I'm not usually a pretzel person but they worked well in this cookie. Probably the part I enjoyed the least was - you guessed it - the caramel mousse. The flavor was good but I'm not much of a custard-mousse person. The texture was not as fluffy as a mousse but lighter than their usual cream cheese frosting. 
If this makes the regular rotation, I wouldn't mind getting it again but I'd probably take off half the caramel mousse as a personal preference.

Wednesday, October 25, 2023

Gideon's Bakery Copycat Giant Chocolate Chip Cookies from Buuck Farms Bakery

1 cup butter, room temperature
3/4 cup (165 grams) dark brown sugar
1/4 cup (55 grams) granulated sugar
1 large egg
1 large egg yolk
2 teaspoons vanilla bean paste
1 cup (125 grams) all-purpose flour
1 1/4 cups (165 grams) bread flour
2 teaspoons cornstarch
1/2 teaspoon baking powder
1/2 teaspoon baking soda
1/2 teaspoon salt
1 1/2 cups mini semisweet chocolate chips, divided
1 1/2 cups milk chocolate chips
4-ounce semisweet chocolate bar, chopped
1 cup semisweet chocolate chips
flaky sea salt
  1. In the bowl of a stand mixer fitted with the paddle attachment, cream together the butter, brown sugar and granulated sugar for 5 minutes, scraping down the bottom and sides of the bowl to keep mixture even-textured.
  2. Add egg, yolk, and vanilla bean paste and mix an additional 3 minutes.
  3. In a separate bowl, whisk together all-purpose flour, bread flour, cornstarch, baking powder. baking soda and salt. Add to butter mixture in 2-3 additions, mixing on low speed after each addition until combined. Do not overmix.
  4. Fold in 1/2 cup milk chocolate chips, 1/2 cup mini semisweet chocolate chips and the chopped chocolate bar.
  5. Portion dough into six 6.5-ounce cookies and roll into balls. Cover and refrigerate for 10 minutes.
  6. In a separate bowl, mix the remaining 1 cup each of semisweet chocolate chips, milk chocolate chips and mini semisweet chocolate chips.
  7. Roll each dough ball into the chocolate chip mixture.
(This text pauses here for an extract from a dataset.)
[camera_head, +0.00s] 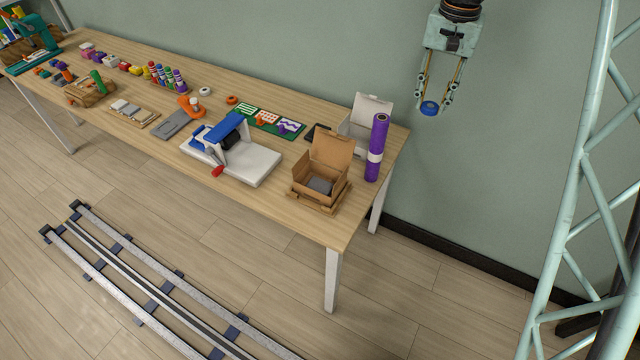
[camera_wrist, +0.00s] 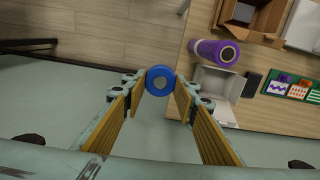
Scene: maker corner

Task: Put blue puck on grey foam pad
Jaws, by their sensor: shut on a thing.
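The blue puck (camera_head: 429,108) is held between the fingertips of my gripper (camera_head: 432,104), which is shut on it high in the air, to the right of the table's end in the head view. In the wrist view the blue puck (camera_wrist: 160,80) sits between the two fingertips of my gripper (camera_wrist: 161,84), round face towards the camera. A grey block or pad (camera_head: 320,185) lies inside the open cardboard box near the table's right end; I cannot tell for sure that it is the grey foam pad.
The cardboard box (camera_head: 312,171) has its lid raised. A purple roll (camera_head: 377,148) stands upright beside it, with an open white box (camera_head: 366,118) behind. A white machine with a blue arm (camera_head: 232,142) and several small items fill the wooden table (camera_head: 285,212).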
Press the chocolate chips into the dough so that they stick. Coat the entire dough balls except for the bottoms. Cover and refrigerate for 24 hours.
  8. When ready to bake, preheat the oven to 350 degrees F. Line baking sheets with parchment paper. Bake 2 cookies per sheet, leaving plenty of room between cookies. Bake for 16-18 minutes or until edges are set. Remove the cookies from the oven and bang the baking sheet on the counter 4-5 times to flatten the cookies slightly. Use a small rubber spatula to gently press any runaway edges into a neater circle. Press extra chocolate chips into any bare spots and sprinkle the cookies with flaky sea salt if desired. Let rest on baking sheets for 15 minutes before transferring to wire rack to cool completely.
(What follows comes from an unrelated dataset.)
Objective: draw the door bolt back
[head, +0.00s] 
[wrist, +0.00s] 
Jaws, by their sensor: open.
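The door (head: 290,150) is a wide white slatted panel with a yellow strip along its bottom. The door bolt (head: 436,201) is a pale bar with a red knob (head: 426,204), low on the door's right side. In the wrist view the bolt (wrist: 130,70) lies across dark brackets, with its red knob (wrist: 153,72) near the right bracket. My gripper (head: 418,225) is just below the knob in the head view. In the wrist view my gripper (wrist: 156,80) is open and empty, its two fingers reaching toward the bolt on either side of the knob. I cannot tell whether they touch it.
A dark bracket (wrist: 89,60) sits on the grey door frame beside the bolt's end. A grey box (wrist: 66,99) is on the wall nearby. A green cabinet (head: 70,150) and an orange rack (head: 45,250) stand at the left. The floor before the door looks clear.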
This is the second of three copycat recipes for Gideon's Bakehouse cookies that I've tried from Buuck Farms Bakery. I'd actually made a Gideon's Bakehouse copycat recipe for chocolate chip cookies several years ago from a different source. 
But Buuck Farms Bakery seems to have more copycat recipes for Gideon's Bakehouse than other sources so I thought I'd try several of them as I was in a big-cookie baking mood. The funny thing is, back in 2019, I'd never heard of Gideon's Bakehouse and didn't know what it was. I had some vague notion it was a bakery "somewhere in Florida" and their appeal included covering the entire outside of a cookie with the add-ins, which, in this case, were chocolate chips. I hadn't realized it was a Disney bakery and highly popular with Disney aficionados and others. 
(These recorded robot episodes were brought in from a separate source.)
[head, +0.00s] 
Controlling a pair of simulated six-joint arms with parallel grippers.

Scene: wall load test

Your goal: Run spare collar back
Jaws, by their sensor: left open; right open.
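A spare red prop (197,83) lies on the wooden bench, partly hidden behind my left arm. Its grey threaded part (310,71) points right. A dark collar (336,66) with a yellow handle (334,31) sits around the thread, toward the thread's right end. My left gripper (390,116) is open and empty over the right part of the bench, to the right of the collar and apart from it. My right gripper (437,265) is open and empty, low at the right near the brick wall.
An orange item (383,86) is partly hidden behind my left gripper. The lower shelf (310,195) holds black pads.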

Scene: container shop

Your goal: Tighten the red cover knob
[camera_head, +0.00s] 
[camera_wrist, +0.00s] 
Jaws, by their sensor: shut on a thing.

It appears to have a devoted following, much like Levain Bakery and other famous bakeries. I've never been to Gideon's Bakehouse so copycat recipes will have to do for me.

There's something really appealing about oversized chocolate chip cookies literally covered with three kinds of chocolate chips: semisweet, mini semisweet and milk chocolate chips. What's not to love?
Even if you cover the dough balls completely with chocolate chips, the cookies spread during baking so there will be gaps. No problem: once you take the cookies out of the oven, gently press more chips in the open cookie spaces. I didn't need a completely covered cookie but still covered a fair amount of the surface with chips.
I forgot about my double panning trick when I baked these so the bottom did get more brown than I preferred. These weren't dry-overbaked but they could've used less baking time. They were dense and, surprisingly, not as sweet as I expected. Maybe all those chocolate chips got in the way of the brown sugar flavor coming through. Or I prefer more cookie and fewer chips. I might like the concept of this cookie (overloaded with chips) more than the cookie reality. The other copycat I tried in 2019 was better to me, probably because I didn't load up with the chips as much.